Tuesday, September 16, 2025

Fear is essentially reactive. It’s helpful when you’re being cornered by a lion, but not in everyday life. If you’re scared to spend money, for example, you are simply experiencing a contraction of the mind, which manifests as a contraction of the body. It’s a useless contraction.

Bodily experience is conduit-like. One might even consider the body constrictive, or much like a sphincter that expands and contracts. It’s tubular. And those “tubes” constrict and relax like blood vessels. Why would the mind be any different? The mind is a sphincter too and for many humans, it’s uptight. Uptight means tense in an overly controlled way.

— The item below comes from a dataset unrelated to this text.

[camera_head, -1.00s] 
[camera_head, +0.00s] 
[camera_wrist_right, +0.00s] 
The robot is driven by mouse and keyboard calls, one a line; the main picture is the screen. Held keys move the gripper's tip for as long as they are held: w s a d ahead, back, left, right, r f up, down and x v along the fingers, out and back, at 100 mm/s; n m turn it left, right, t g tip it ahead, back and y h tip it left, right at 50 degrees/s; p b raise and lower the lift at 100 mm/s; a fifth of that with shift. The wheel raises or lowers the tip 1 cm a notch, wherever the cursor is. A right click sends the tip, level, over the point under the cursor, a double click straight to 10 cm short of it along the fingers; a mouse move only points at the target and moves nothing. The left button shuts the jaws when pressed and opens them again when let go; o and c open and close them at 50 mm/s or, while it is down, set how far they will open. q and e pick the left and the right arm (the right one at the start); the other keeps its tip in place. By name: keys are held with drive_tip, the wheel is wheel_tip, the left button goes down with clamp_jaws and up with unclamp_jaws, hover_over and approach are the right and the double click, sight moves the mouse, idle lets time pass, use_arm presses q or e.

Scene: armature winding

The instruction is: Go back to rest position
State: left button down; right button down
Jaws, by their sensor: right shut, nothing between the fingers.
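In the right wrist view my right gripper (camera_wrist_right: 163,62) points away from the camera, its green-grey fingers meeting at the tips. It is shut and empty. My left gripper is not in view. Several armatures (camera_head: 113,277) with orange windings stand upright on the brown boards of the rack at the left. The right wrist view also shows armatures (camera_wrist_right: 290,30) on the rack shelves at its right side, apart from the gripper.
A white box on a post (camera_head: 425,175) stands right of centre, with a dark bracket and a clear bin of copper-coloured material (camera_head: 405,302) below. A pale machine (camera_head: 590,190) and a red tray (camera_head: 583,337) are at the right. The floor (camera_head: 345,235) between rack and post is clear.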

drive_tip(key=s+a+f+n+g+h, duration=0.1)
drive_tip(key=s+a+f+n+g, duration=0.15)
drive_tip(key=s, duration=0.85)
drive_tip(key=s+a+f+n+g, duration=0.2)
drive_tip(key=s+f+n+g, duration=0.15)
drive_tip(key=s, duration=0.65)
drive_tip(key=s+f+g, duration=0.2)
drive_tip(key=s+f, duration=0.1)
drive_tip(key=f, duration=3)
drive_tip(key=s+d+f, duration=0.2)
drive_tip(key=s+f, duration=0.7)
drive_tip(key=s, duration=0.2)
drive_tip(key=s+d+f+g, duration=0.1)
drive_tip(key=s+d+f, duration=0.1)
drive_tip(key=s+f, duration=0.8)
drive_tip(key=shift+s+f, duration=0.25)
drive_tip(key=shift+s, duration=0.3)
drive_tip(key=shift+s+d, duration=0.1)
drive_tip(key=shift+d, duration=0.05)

Anal retention is a type-A person who clamps down in an overly controlled way. This begins in the mind. Notice when you “try” to concentrate, you might pierce your lips, bite your tongue, crinkle your brow, raise your shoulders, or clench your jaw. But quality concentration is openness, a loosening tension.

Concentration is not a good word for your best attention because it implies a closing of a sphincter, or a turning of the screw, or a narrowing of the lens on a telescope. Mental concentration is a freedom – expansive, open, totally unencumbered. At peak, it’s free of anything that clutters it like a word or an image.

Imagine the body dilated. The mind dilated. The throat dilated. The ear canal dilated. The nostrils flared, relaxed. The mind “peeled back” in ultra quiet receptivity. Everything settled and minimized, you can hear the refrigerator in the next room, whirling quietly. Imagine the mind clear, no debris. Concentration is not condensed. It’s not dense at all. It’s intelligent. Wide. Dilated. Completely relaxed.

When the sphincter of the mind is contracted, you cannot access your creative abilities. Now, practice real concentration, but remember, it begins by a loosening of tension.